As an English student, you’d hope that university job fairs would be filled with journalists, freelance writers, publishing houses and more.
The reality, though, is that few exhibitors offer writing-related work.
The majority of job fair stalls are:
- Law companies looking for your soul
- Teaching charities wanting to challenge your patience
- Further study asking for you to take on more debt
- Conglomerates asking you fight against a million applicants for an internship
- Charities wanting you to volunteer.
My hyperbole aside, these are all valuable industries and worthy careers, but they aren’t necessarily what you’d consider the ‘go to’ for an English Studies graduate – a student who spent 3 years or more learning about writing, its meaning and its grammar.
Copywriting – the invisible profession?
Notice how I didn’t even mention copywriters at the beginning?

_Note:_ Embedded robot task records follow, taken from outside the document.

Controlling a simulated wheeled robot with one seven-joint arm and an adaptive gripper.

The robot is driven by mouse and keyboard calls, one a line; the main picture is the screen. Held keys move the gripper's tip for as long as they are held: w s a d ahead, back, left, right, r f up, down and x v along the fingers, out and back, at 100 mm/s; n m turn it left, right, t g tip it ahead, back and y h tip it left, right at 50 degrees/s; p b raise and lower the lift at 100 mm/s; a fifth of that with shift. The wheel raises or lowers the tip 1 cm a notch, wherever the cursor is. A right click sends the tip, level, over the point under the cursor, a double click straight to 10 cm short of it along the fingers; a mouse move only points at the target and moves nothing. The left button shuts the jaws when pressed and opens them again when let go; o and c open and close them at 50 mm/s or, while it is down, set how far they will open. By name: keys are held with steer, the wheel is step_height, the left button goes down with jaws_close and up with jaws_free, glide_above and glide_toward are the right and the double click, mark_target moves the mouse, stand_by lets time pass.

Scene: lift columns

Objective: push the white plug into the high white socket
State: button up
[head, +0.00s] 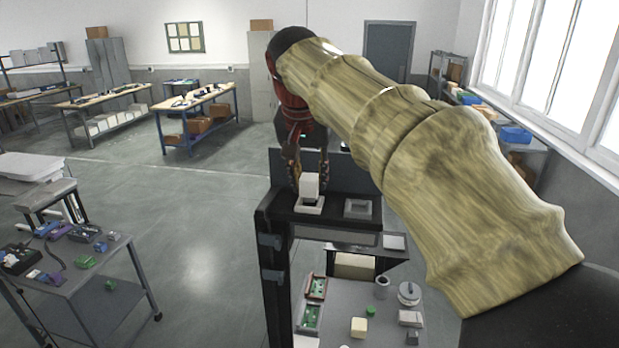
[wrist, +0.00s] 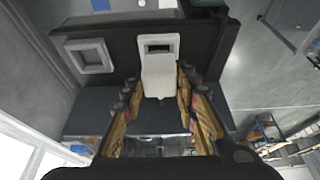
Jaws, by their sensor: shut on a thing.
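The white plug (head: 309,188) is a small upright block between the fingers of my gripper (head: 310,174). The wrist view also shows the plug (wrist: 158,75), with my gripper (wrist: 159,88) shut on its sides. The high white socket (head: 309,208) is a square frame on the dark upper shelf, below the plug. In the wrist view the socket (wrist: 172,42) shows its dark opening just past the plug's end. The plug covers the socket's lower edge there. I cannot tell whether the plug touches the socket; its lower end is partly hidden.
A grey square socket (head: 358,208) sits beside the white one on the same dark shelf (head: 335,221). A lower bench (head: 340,300) holds several small parts. A cart (head: 95,270) with loose parts stands at left. Open floor (head: 200,255) lies between.

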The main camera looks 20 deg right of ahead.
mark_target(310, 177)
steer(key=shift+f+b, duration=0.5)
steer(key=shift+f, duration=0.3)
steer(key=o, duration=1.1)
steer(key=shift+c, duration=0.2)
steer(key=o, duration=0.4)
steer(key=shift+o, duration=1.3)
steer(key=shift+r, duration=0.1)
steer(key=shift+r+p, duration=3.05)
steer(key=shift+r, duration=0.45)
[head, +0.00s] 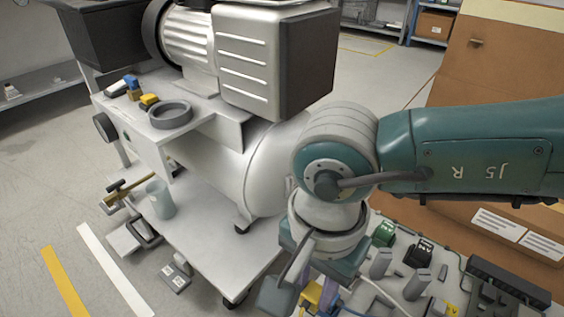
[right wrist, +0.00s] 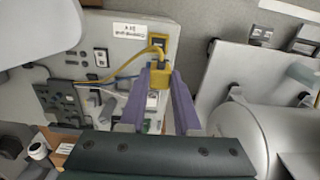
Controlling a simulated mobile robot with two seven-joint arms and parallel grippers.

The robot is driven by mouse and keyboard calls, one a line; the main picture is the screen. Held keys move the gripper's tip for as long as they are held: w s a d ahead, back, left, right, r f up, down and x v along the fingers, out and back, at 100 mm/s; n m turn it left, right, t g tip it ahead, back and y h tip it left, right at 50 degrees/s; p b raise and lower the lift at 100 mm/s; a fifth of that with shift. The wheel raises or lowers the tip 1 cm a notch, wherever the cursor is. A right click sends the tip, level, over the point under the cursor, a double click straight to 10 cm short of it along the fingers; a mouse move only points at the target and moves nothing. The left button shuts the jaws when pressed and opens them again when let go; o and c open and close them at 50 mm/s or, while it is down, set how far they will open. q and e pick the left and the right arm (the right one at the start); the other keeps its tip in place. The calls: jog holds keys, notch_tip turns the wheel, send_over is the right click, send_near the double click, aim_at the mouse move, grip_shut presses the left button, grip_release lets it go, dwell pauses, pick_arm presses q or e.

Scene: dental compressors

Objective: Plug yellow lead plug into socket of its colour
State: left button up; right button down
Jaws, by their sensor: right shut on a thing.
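My right gripper (head: 303,292) is low in the middle of the head view, partly hidden by its own wrist. In the right wrist view its purple fingers (right wrist: 160,88) are shut on the yellow lead plug (right wrist: 160,76). Some yellow of the plug (head: 328,293) also shows in the head view. A yellow lead runs from the plug to the left across the panel. A yellow-rimmed dark socket (right wrist: 159,40) lies just beyond the plug in the wrist view; I cannot tell whether they touch. My left gripper is not in view.
The pale panel (right wrist: 60,68) carries a white label (right wrist: 130,31), dark fittings and leads. Green (head: 384,232) and black (head: 418,252) blocks stand on it in the head view. The compressor's white tank (head: 262,165) and cart stand close to the left of my right arm.

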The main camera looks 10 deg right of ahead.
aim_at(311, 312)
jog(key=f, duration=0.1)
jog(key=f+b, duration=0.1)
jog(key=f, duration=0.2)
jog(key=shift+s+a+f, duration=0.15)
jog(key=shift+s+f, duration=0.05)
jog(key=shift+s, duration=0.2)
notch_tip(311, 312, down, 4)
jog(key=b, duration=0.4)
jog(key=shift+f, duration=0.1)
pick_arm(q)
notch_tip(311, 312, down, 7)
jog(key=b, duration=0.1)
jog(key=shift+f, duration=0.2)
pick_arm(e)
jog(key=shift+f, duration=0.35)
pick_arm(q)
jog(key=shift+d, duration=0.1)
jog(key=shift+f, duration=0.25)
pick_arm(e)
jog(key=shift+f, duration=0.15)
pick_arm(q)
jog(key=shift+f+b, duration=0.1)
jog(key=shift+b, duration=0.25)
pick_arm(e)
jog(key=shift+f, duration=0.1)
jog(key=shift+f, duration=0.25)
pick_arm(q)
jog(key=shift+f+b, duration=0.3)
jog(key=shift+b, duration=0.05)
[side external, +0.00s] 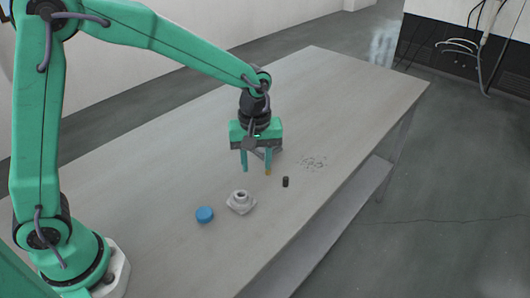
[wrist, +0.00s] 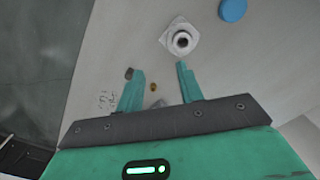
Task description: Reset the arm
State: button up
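My gripper (side external: 256,168) hangs pointing down over the middle of the table. Its two teal fingers are spread apart with nothing held between them; they also show apart in the wrist view (wrist: 160,70). A grey flanged fitting (side external: 241,202) stands on the table in front of the fingers. It shows beyond the fingertips in the wrist view (wrist: 180,40). A small brass piece (wrist: 154,87) appears between the fingers in the wrist view; in the side view it shows by the right fingertip. I cannot tell how far below the fingers it lies.
A blue cap (side external: 204,215) lies left of the fitting. A short black cylinder (side external: 285,182) stands right of my gripper. A grey object (side external: 266,154) is partly hidden behind the fingers. The far table (side external: 330,85) is clear.

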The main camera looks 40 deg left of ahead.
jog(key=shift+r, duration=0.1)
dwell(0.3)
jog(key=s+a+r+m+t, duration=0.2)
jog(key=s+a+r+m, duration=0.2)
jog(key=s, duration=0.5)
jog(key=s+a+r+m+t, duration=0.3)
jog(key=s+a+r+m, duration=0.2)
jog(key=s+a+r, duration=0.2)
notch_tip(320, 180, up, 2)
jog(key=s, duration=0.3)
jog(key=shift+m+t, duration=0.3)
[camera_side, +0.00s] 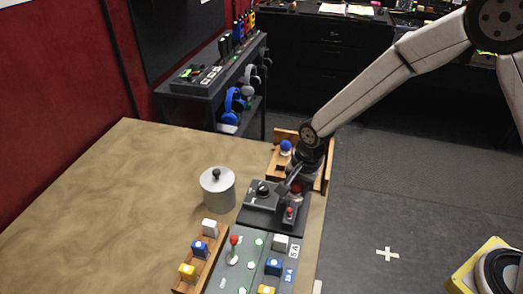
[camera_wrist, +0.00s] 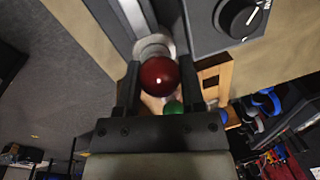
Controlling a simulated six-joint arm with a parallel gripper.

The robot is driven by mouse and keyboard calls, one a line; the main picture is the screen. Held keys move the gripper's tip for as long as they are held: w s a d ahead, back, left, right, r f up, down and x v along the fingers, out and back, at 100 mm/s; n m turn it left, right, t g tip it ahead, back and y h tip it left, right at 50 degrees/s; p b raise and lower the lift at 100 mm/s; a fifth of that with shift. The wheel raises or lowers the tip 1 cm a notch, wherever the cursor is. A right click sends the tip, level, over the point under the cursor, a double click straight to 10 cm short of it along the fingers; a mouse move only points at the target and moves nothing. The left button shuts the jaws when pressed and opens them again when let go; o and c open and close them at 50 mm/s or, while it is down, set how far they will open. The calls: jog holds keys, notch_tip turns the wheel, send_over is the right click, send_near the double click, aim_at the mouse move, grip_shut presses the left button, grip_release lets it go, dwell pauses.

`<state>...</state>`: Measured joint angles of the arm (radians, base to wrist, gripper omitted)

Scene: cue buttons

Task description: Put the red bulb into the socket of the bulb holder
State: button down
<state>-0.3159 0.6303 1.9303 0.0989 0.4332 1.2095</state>
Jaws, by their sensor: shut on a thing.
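The red bulb (camera_wrist: 158,75) is between the two fingers of my gripper (camera_wrist: 158,90) in the wrist view, and the gripper is shut on it. A pale metallic ring (camera_wrist: 152,45) shows just beyond the bulb; I cannot tell whether it is the bulb's base or the socket. In the side view my gripper (camera_side: 296,186) is low over the right part of the dark bulb holder (camera_side: 262,206), and the bulb there is small and partly hidden. The holder has a black knob (camera_wrist: 238,16). Whether the bulb touches the socket cannot be told.
A wooden tray (camera_side: 323,181) behind my gripper holds a blue bulb (camera_side: 285,147); a green bulb (camera_wrist: 173,107) shows in the wrist view. A grey lidded pot (camera_side: 217,190) stands left. A button panel (camera_side: 236,274) and a tray of coloured blocks (camera_side: 190,283) lie in front.

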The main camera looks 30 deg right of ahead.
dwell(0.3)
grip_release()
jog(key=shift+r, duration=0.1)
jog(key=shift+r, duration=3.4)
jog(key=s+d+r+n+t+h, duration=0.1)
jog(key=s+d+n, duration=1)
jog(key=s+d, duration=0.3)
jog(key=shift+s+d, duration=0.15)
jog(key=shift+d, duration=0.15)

That’s because copywriting was unknown to me. I thought copywriting was just sales orientated; something a marketer might do within their job role.
But then I was put in touch with a copywriter for Vodafone, thanks to a friend from an internship. If it wasn’t for my friend I probably would not be where I am now – working as a full-time copywriter within a technology company, making excellent use of my degree.
My experience with Vodafone was the first time I’d seen that my degree, consisting of literary dissection and linguistic study, might actually translate into a job that required the very skills I was honing at university.
Why aren’t students told about opportunities in copywriting?
I wasn’t the only one wondering about my future. My fellow English students also had to figure out their next steps. Many of my friends volunteered for charities, fought for internships, continued their studies – or went into teaching. Only a handful are forging careers as wordsmiths.
It doesn’t make sense that the copywriting industry is invisible at the point when young, talented, educated and eager writers are looking for work. Copywriting becomes an unexplored avenue for many students.
But the world will always need copy and so it will always need writers… Where better to find them than university?
Comments
2nd June 2016
Ben Lloyd
I think there is a certain intellectual snobbery around copywriting, with many academics considering it to be a lesser skill than literature. But then copywriters tend to eat a lot better (and more regularly) than novelists, so what do they know?
Funnily enough, I wrote about that once too! http://bit.ly/1t2CnGM
3rd June 2016
Peter Rylands
I was lucky enough to have a tutor based in linguistics, rather than literature, and so possibly thought a bit more logically.
As for eating, I am very much enjoying the promotion from my student diet thanks to discovering that copywriting pays!
3rd June 2016
Leif Kendall
I didn’t hear about copywriting until I was in my late twenties. And only then it was because I started writing copy for my employer, and then had to try to figure out what this thing was called!
I think PCN can do a lot in this area, and try to increase awareness about copywriting as another option for students with a love of language.
25th June 2016
Charlotte Ford
I had never heard the term copywriter at all until I was talking to my partner (he’s a graphic designer), as he’d hired one and I studied Creative & Professional Writing at University!
At University they boxed this type of work as advertising, and frankly all the ‘advertising’ jobs you get thrown at you as a graduate tend to be telesales, so I never got to a point to professionally come across it.
I wish I had known about copywriting much sooner, and I’m so grateful to have stumbled across this website. Thanks!
1st January 2017
Gareth Pert
I have only ever known freelance copywriters. Maybe a whole world is out there for me. However, if much of the profession is freelance, it seems unlikely anybody would want to invite more people into the competition.